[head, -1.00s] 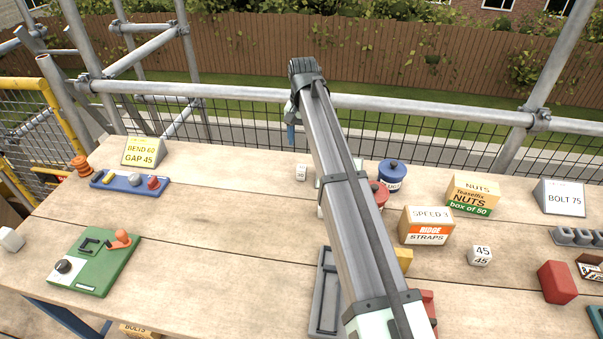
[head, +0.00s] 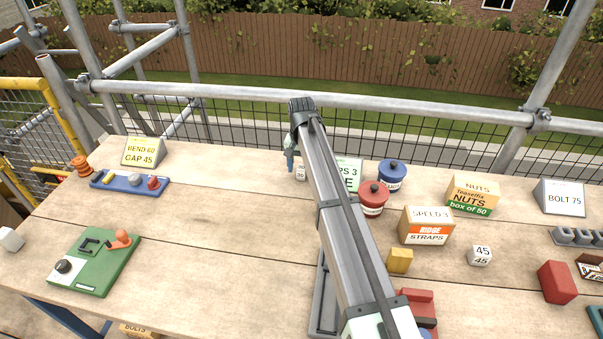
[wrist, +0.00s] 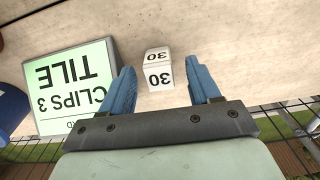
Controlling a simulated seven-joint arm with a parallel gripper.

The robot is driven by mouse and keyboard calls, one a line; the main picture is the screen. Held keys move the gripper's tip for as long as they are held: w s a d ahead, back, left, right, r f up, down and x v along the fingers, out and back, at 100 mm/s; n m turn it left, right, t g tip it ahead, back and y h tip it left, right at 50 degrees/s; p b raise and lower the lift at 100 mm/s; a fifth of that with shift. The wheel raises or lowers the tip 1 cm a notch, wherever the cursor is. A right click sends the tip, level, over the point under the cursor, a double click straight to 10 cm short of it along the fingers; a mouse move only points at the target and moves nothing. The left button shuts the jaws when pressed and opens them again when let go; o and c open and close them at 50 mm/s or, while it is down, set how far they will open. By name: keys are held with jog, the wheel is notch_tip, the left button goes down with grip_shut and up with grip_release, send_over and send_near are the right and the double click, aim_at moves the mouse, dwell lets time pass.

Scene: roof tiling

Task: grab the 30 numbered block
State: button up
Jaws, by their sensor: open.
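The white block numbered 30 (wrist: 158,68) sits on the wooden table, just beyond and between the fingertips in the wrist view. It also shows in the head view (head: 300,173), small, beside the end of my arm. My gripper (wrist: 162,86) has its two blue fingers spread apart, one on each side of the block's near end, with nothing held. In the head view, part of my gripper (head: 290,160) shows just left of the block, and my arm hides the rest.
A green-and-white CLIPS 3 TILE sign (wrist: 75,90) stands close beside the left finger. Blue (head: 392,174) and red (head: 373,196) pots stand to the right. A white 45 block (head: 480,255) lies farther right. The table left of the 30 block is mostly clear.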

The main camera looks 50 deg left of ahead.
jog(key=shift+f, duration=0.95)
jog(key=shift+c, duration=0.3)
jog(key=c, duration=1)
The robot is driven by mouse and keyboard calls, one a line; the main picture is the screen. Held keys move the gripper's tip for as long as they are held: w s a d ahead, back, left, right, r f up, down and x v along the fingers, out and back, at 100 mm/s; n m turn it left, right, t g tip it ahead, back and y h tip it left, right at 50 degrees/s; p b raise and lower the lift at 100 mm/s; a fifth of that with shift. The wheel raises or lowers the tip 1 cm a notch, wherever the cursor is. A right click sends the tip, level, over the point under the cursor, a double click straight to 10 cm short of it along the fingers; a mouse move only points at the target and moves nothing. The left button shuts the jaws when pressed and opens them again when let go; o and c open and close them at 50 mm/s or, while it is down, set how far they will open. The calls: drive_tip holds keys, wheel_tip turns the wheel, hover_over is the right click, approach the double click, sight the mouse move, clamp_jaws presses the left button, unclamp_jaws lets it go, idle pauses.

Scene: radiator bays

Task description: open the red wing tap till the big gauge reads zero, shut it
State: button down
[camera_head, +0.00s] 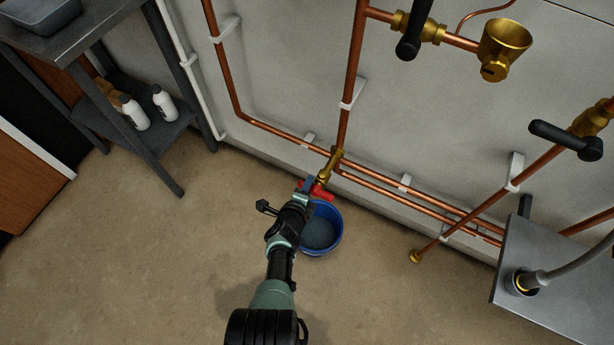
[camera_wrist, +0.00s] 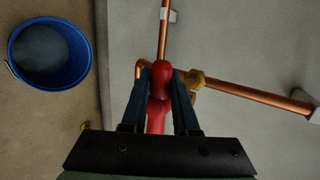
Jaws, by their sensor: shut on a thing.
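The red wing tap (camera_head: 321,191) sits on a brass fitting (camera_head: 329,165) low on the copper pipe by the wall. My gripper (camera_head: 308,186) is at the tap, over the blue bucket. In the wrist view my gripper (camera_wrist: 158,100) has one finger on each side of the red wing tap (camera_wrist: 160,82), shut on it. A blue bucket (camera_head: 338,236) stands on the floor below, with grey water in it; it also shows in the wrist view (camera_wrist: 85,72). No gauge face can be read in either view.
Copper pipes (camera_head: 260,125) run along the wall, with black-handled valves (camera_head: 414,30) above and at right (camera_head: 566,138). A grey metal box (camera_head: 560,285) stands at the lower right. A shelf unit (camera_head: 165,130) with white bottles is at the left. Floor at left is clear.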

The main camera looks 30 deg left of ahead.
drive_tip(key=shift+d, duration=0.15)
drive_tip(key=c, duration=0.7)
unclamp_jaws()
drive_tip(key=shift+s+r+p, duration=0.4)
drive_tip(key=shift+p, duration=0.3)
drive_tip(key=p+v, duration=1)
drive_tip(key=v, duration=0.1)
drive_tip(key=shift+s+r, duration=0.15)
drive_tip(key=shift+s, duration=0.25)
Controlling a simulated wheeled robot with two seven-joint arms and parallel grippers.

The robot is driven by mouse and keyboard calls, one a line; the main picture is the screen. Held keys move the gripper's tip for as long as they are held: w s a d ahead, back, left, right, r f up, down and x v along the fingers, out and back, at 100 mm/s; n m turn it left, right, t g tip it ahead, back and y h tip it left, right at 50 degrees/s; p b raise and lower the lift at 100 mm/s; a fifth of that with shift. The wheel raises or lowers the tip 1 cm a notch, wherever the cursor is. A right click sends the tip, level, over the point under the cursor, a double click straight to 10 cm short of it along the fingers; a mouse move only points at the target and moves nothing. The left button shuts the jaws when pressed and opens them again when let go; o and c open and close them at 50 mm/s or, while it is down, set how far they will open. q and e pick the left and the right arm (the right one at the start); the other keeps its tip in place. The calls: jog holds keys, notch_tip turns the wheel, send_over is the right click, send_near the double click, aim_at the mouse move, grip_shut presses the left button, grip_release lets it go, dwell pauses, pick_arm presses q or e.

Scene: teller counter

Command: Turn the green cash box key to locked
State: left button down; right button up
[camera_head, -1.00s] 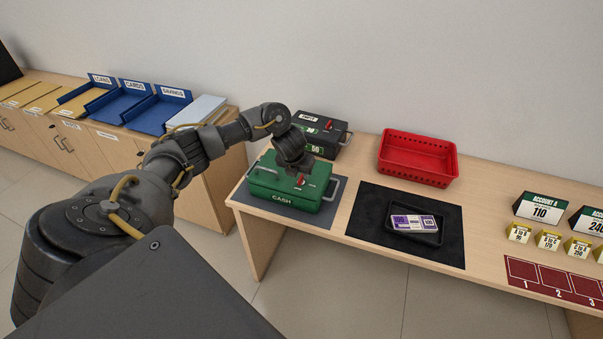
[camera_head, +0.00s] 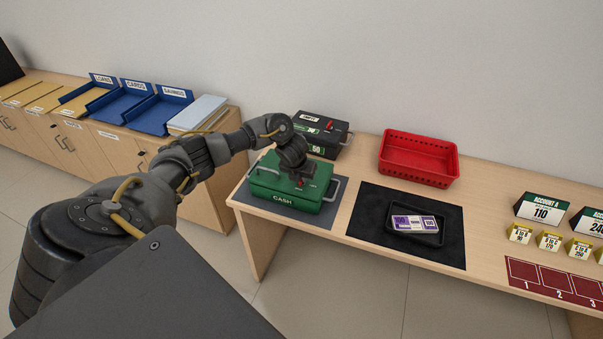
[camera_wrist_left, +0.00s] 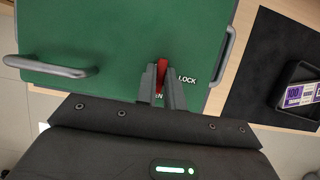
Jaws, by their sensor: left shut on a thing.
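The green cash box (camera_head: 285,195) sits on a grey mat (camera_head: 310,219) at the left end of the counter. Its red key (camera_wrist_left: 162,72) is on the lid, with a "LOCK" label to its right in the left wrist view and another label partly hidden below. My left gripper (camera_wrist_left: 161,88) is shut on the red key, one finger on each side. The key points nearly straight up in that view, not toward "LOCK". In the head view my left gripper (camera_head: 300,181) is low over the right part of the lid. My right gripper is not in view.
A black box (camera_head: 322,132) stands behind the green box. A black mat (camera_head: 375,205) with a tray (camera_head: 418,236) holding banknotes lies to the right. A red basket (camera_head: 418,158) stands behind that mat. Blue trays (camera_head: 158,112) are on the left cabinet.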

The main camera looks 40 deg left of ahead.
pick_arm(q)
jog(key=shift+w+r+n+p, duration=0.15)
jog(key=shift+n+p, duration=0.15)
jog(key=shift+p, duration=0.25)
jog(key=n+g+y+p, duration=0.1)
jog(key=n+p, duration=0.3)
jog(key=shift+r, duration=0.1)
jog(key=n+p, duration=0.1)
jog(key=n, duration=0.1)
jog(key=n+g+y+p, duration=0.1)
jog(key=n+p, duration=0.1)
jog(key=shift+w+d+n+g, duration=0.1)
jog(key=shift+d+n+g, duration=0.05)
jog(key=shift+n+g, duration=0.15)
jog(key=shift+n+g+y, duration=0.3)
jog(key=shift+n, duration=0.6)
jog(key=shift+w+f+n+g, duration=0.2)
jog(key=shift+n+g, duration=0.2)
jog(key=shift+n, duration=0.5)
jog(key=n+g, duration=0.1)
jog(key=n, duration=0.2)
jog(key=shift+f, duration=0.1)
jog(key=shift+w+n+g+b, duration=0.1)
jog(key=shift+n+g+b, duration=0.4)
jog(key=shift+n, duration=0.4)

* * * * * * * * *

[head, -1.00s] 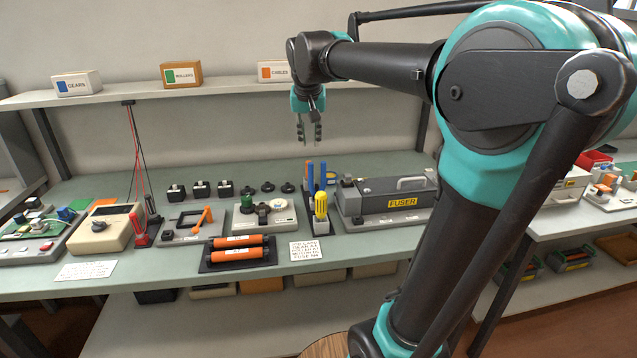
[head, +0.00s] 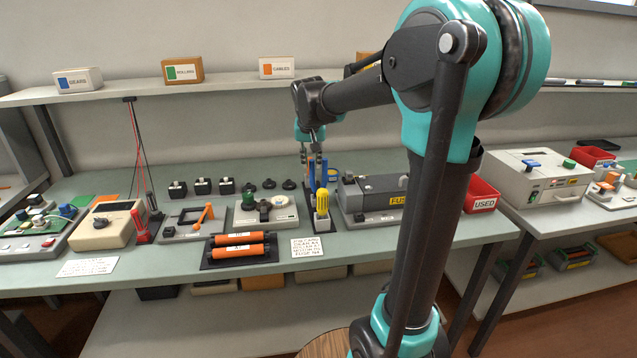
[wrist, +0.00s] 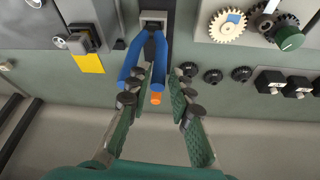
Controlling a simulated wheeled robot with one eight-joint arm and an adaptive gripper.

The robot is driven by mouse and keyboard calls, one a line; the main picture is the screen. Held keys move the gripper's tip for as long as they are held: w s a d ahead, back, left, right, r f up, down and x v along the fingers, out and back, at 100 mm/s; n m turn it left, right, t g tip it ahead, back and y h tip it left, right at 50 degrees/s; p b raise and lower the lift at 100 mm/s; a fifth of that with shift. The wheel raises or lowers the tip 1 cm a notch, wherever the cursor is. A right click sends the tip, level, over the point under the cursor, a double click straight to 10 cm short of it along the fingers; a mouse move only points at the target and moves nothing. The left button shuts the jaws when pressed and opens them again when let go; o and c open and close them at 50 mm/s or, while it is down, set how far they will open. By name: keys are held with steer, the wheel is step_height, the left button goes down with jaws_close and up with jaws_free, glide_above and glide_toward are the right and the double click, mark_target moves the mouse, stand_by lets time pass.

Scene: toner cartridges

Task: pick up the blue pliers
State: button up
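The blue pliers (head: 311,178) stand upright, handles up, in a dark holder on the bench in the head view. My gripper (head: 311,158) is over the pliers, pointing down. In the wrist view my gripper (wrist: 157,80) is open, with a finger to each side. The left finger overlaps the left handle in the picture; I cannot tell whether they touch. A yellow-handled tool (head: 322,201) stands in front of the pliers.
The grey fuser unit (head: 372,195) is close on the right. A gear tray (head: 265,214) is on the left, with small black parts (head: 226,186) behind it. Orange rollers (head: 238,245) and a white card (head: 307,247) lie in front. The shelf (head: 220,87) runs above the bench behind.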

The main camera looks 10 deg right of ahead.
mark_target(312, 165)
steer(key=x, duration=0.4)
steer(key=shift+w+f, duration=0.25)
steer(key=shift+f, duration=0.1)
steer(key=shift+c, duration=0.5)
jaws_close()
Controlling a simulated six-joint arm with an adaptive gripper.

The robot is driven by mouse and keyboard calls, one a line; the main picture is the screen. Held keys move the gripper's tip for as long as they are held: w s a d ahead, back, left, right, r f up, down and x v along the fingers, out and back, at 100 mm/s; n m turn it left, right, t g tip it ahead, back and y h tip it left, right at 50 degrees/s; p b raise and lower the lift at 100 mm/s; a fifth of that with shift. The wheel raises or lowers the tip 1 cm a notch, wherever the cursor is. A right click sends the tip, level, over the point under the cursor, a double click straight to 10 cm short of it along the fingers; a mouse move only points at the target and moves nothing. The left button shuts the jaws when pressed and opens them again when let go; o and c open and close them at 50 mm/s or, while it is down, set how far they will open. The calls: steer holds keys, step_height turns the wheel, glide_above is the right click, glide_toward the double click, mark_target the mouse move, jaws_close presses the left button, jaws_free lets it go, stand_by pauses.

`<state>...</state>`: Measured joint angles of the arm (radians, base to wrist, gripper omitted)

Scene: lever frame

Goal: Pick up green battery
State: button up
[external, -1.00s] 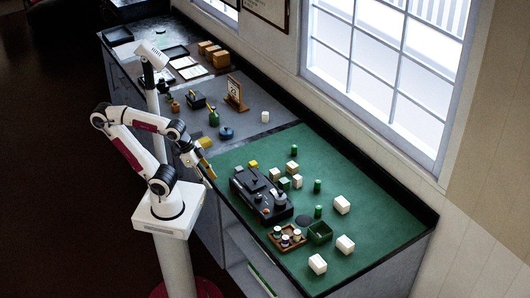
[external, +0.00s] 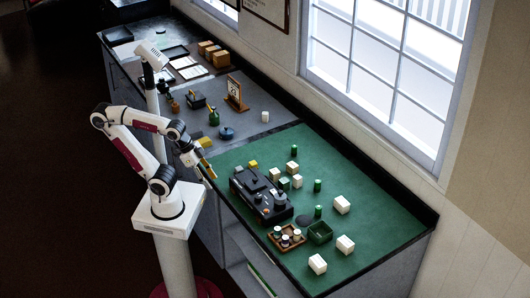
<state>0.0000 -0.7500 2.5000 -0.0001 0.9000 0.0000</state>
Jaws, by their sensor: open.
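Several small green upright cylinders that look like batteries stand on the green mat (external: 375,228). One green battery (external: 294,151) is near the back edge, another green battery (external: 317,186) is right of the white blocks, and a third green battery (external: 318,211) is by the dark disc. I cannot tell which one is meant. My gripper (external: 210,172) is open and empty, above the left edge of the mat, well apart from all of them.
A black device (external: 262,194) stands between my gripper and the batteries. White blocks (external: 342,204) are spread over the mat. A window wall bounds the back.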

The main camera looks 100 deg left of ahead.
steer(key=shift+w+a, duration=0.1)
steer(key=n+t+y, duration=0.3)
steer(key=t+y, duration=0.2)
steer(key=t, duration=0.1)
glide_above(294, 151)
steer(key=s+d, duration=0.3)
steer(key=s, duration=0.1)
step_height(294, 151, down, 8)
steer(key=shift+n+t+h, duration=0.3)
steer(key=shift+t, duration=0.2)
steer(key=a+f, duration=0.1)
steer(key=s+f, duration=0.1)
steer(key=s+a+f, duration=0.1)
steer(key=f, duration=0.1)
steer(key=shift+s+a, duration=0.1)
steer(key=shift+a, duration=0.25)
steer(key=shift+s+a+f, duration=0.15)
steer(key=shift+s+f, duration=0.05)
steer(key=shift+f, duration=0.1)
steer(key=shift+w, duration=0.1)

* * * * * * * * *

_Exercise task:_ Out of the records above, set down only the lines from the one that contains "State: left button down; right button up" through the one that contains "[camera_wrist_left, +0.00s]", unchanged and without the pictures.

_Solution to the exercise:_
State: left button down; right button up
[camera_head, -1.00s] 
[camera_head, +0.00s] 
[camera_wrist_left, +0.00s] 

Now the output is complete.